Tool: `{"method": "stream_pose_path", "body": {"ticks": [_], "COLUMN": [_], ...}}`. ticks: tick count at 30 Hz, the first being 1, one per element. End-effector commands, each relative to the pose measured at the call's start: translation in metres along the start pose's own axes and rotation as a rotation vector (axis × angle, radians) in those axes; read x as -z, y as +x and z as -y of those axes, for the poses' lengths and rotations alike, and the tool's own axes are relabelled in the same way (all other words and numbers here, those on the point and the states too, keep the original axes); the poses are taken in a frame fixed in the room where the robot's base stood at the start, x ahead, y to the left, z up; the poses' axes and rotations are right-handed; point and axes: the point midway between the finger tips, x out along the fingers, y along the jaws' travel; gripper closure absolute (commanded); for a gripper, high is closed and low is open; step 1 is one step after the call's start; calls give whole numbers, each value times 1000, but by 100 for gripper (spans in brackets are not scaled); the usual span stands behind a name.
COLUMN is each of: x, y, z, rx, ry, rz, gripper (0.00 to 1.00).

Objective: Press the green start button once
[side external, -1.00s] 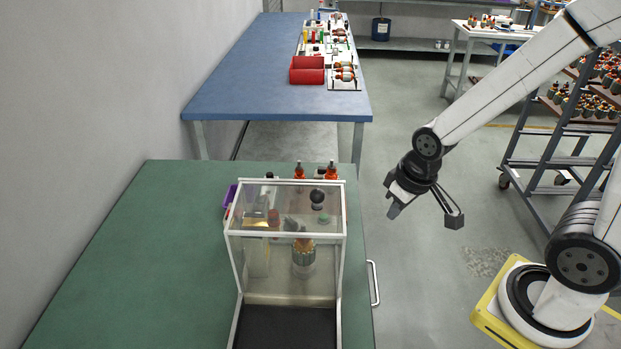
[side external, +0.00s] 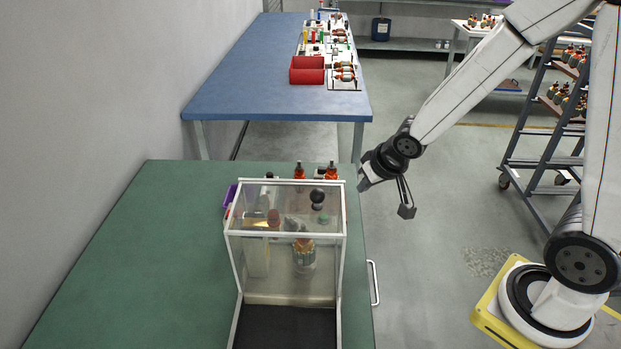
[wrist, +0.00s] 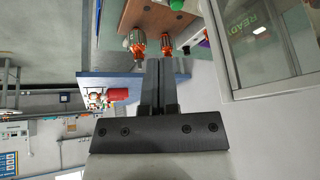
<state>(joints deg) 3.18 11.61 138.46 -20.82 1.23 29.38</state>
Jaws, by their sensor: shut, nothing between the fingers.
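A small green round piece (side external: 323,218), which looks like the start button, shows through the clear guard (side external: 270,275) of the machine on the green table. It sits just below a black knob (side external: 317,196). My gripper (side external: 364,184) is empty and above the table's right edge, to the right of the guard and apart from it. In the wrist view, my gripper's fingers (wrist: 162,75) lie close together, with nothing between them. A green "READY" display (wrist: 245,22) shows there behind the guard.
An armature (side external: 304,258) stands inside the guard. A red-topped piece (side external: 273,218) is left of it. Two orange-topped parts (side external: 315,172) stand behind the guard. A purple bin (side external: 230,195) is at its left. The green table (side external: 120,260) is clear on the left.

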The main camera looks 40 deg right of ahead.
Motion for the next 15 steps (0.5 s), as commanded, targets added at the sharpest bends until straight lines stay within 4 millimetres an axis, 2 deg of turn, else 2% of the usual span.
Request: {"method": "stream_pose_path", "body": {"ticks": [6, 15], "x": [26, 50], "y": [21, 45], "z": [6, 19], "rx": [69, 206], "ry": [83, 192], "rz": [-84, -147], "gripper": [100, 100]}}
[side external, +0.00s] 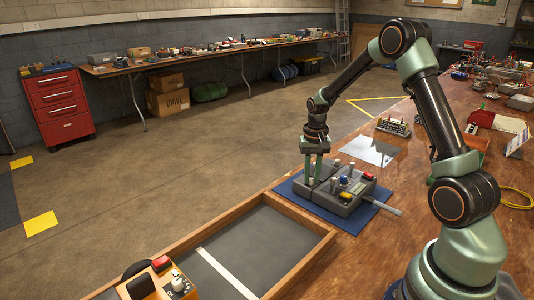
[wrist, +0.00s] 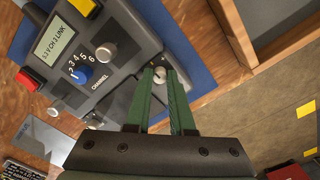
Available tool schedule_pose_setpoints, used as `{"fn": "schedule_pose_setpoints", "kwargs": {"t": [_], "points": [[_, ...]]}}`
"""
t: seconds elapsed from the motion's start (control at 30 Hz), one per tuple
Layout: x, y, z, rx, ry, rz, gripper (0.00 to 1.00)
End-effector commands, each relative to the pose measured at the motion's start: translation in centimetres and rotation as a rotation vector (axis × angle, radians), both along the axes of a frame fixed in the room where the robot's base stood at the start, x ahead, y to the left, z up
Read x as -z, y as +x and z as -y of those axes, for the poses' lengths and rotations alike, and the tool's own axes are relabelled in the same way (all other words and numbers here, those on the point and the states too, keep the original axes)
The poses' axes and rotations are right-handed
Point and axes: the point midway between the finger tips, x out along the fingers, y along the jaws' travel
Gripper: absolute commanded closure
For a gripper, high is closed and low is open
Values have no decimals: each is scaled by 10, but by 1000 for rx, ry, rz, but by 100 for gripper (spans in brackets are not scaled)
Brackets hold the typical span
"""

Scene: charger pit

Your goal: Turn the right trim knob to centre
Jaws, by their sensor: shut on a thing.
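The grey control box (side external: 343,203) sits on the blue mat (side external: 374,208) near the bench's edge. In the wrist view the box (wrist: 128,35) shows a display, a blue numbered channel knob (wrist: 82,73), a silver knob (wrist: 106,52) and another small silver knob (wrist: 160,74) near its edge. My gripper (wrist: 159,82) is shut on that small knob, one green finger on either side. In the side external view my gripper (side external: 314,180) points straight down onto the box's left part, where its fingers hide the knob. The knob's pointer angle is too small to read.
The box also carries a red button (wrist: 29,79), a yellow button (wrist: 83,7) and a small silver-tipped lever (wrist: 54,112). A wooden-framed tray (side external: 262,250) is in front. An orange controller (side external: 160,283) is at the lower left. A paper sheet (side external: 368,150) lies behind.

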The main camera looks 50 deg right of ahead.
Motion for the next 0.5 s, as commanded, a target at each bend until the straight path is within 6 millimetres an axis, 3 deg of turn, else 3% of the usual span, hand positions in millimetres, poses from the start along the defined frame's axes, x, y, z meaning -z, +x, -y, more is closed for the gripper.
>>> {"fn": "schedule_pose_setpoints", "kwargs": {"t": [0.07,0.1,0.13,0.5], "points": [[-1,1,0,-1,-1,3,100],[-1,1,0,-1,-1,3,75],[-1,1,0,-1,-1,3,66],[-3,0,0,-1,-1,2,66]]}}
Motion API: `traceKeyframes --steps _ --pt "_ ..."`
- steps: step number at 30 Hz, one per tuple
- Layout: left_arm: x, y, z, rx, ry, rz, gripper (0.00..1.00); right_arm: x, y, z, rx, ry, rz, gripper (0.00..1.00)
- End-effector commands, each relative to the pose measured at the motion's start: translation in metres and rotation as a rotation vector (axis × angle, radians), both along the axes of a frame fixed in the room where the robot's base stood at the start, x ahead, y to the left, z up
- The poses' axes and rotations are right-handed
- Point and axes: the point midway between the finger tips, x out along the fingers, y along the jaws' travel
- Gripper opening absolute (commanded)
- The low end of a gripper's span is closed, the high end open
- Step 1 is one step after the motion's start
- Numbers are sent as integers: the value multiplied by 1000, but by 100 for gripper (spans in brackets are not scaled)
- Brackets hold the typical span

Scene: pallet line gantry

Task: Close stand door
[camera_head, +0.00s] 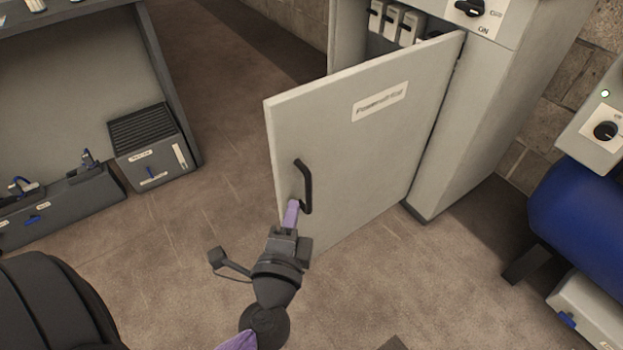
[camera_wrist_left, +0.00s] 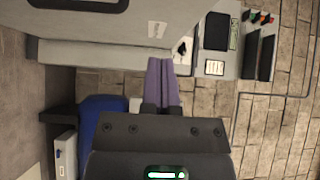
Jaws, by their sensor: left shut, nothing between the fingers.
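The stand door (camera_head: 365,145) is a light grey panel with a label, standing open in the head view. It is hinged at its right edge on the grey stand cabinet (camera_head: 465,135). Its black bar handle (camera_head: 304,186) is near the free left edge. My left gripper (camera_head: 291,212) has its purple fingers shut with nothing between them, close to the handle's lower end. I cannot tell whether they touch the handle or door. The purple fingers (camera_wrist_left: 162,82) also show shut in the left wrist view. My right gripper is not in view.
A blue tank (camera_head: 580,220) stands at the right. A grey workbench (camera_head: 85,85) with a dark ribbed box (camera_head: 150,148) beneath it is at the left. The brown floor between the bench and the door is clear.

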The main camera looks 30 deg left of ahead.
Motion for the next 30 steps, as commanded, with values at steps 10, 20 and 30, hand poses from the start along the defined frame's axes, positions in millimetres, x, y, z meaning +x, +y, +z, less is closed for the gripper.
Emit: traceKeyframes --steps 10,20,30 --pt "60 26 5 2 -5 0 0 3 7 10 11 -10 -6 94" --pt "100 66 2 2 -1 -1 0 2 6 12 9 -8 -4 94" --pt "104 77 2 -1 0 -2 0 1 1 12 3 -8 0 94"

::::::::::

## [STATED TASK]
Leave the pictures out and output the rest of the listing exactly.

## [THE SOLUTION]
Tool: `{"method": "stream_pose_path", "body": {"ticks": [_], "COLUMN": [_], ...}}`. ticks: tick count at 30 Hz, the first being 1, one per element. End-effector commands, each relative to the pose measured at the call's start: translation in metres along the start pose's own axes and rotation as a rotation vector (axis × angle, radians) in those axes; read x as -z, y as +x and z as -y of those axes, for the poses' lengths and rotations alike, and the tool's own axes are relabelled in the same way (all other words and numbers here, those on the point and the states too, keep the original axes); the poses are taken in a frame fixed in the room where the robot's base stood at the start, x ahead, y to the left, z up; the poses' axes and rotations are right-handed; point and axes: the point midway between the finger tips, x out along the fingers, y along the jaws' travel; gripper closure absolute (commanded); for a gripper, high is closed and low is open; step 1 is one step after the call's start; calls give whole numbers, each value times 1000, but by 100 for gripper (spans in brackets are not scaled); the usual span stands behind a name.
COLUMN is each of: x, y, z, rx, ry, rz, gripper (0.00 to 1.00).

Objective: Press the green start button once
[side external, -1.00s] 
[side external, +0.00s] 
[wrist, +0.00s] 
<state>(joints deg) 3.18 11.61 138.46 -20.82 1.23 29.38</state>
Jaws, by their sensor: shut, nothing between the fingers.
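A small green round piece (side external: 323,218), which looks like the start button, shows through the clear guard (side external: 270,275) of the machine on the green table. It sits just below a black knob (side external: 317,196). My gripper (side external: 364,184) is empty and above the table's right edge, to the right of the guard and apart from it. In the wrist view, my gripper's fingers (wrist: 162,75) lie close together, with nothing between them. A green "READY" display (wrist: 245,22) shows there behind the guard.
An armature (side external: 304,258) stands inside the guard. A red-topped piece (side external: 273,218) is left of it. Two orange-topped parts (side external: 315,172) stand behind the guard. A purple bin (side external: 230,195) is at its left. The green table (side external: 120,260) is clear on the left.

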The main camera looks 40 deg right of ahead.
Motion for the next 15 steps (0.5 s), as commanded, targets added at the sharpest bends until straight lines stay within 4 millimetres an axis, 2 deg of turn, else 2% of the usual span.
Request: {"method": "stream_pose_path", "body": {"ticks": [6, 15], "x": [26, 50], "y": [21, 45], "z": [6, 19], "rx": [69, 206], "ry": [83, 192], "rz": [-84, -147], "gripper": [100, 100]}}
[side external, +0.00s] 
[wrist, +0.00s] 
Available tool schedule_pose_setpoints, used as `{"fn": "schedule_pose_setpoints", "kwargs": {"t": [_], "points": [[_, ...]]}}`
"""
t: seconds elapsed from the motion's start (control at 30 Hz), one per tuple
Layout: x, y, z, rx, ry, rz, gripper (0.00 to 1.00)
End-effector commands, each relative to the pose measured at the motion's start: translation in centimetres and rotation as a rotation vector (axis × angle, radians), both along the axes of a frame fixed in the room where the robot's base stood at the start, x ahead, y to the left, z up
Read x as -z, y as +x and z as -y of those axes, for the poses' lengths and rotations alike, and the tool's own axes are relabelled in the same way (all other words and numbers here, those on the point and the states too, keep the original axes)
The poses' axes and rotations are right-handed
Point and axes: the point midway between the finger tips, x out along the fingers, y along the jaws' travel
Gripper: absolute commanded closure
For a gripper, high is closed and low is open
Values have no decimals: each is scaled by 10, but by 1000 for rx, ry, rz, but by 100 for gripper (spans in brackets are not scaled)
Brackets hold the typical span
"""

Scene: charger pit

Your goal: Turn the right trim knob to centre
Jaws, by their sensor: shut on a thing.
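The grey control box (side external: 343,203) sits on the blue mat (side external: 374,208) near the bench's edge. In the wrist view the box (wrist: 128,35) shows a display, a blue numbered channel knob (wrist: 82,73), a silver knob (wrist: 106,52) and another small silver knob (wrist: 160,74) near its edge. My gripper (wrist: 159,82) is shut on that small knob, one green finger on either side. In the side external view my gripper (side external: 314,180) points straight down onto the box's left part, where its fingers hide the knob. The knob's pointer angle is too small to read.
The box also carries a red button (wrist: 29,79), a yellow button (wrist: 83,7) and a small silver-tipped lever (wrist: 54,112). A wooden-framed tray (side external: 262,250) is in front. An orange controller (side external: 160,283) is at the lower left. A paper sheet (side external: 368,150) lies behind.

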The main camera looks 50 deg right of ahead.
Motion for the next 0.5 s, as commanded, a target at each bend until the straight path is within 6 millimetres an axis, 3 deg of turn, else 3% of the usual span, hand positions in millimetres, poses from the start along the defined frame's axes, x, y, z meaning -z, +x, -y, more is closed for the gripper.
>>> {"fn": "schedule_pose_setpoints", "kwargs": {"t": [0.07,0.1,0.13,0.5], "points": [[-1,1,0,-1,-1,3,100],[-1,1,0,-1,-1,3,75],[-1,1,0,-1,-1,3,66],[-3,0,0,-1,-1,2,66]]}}
Motion API: `traceKeyframes --steps _ --pt "_ ..."`
- steps: step number at 30 Hz, one per tuple
- Layout: left_arm: x, y, z, rx, ry, rz, gripper (0.00..1.00); right_arm: x, y, z, rx, ry, rz, gripper (0.00..1.00)
- End-effector commands, each relative to the pose measured at the motion's start: translation in metres and rotation as a rotation vector (axis × angle, radians), both along the axes of a frame fixed in the room where the robot's base stood at the start, x ahead, y to the left, z up
- The poses' axes and rotations are right-handed
- Point and axes: the point midway between the finger tips, x out along the fingers, y along the jaws' travel
- Gripper opening absolute (commanded)
- The low end of a gripper's span is closed, the high end open
- Step 1 is one step after the motion's start
- Numbers are sent as integers: the value multiplied by 1000, but by 100 for gripper (spans in brackets are not scaled)
- Brackets hold the typical span

Scene: pallet line gantry

Task: Close stand door
[camera_head, +0.00s] 
[camera_wrist_left, +0.00s] 
Jaws, by their sensor: left shut, nothing between the fingers.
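The stand door (camera_head: 365,145) is a light grey panel with a label, standing open in the head view. It is hinged at its right edge on the grey stand cabinet (camera_head: 465,135). Its black bar handle (camera_head: 304,186) is near the free left edge. My left gripper (camera_head: 291,212) has its purple fingers shut with nothing between them, close to the handle's lower end. I cannot tell whether they touch the handle or door. The purple fingers (camera_wrist_left: 162,82) also show shut in the left wrist view. My right gripper is not in view.
A blue tank (camera_head: 580,220) stands at the right. A grey workbench (camera_head: 85,85) with a dark ribbed box (camera_head: 150,148) beneath it is at the left. The brown floor between the bench and the door is clear.

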The main camera looks 30 deg left of ahead.
Motion for the next 30 steps, as commanded, with values at steps 10, 20 and 30, hand poses from the start along the defined frame's axes, positions in millimetres, x, y, z meaning +x, +y, +z, less is closed for the gripper.
Emit: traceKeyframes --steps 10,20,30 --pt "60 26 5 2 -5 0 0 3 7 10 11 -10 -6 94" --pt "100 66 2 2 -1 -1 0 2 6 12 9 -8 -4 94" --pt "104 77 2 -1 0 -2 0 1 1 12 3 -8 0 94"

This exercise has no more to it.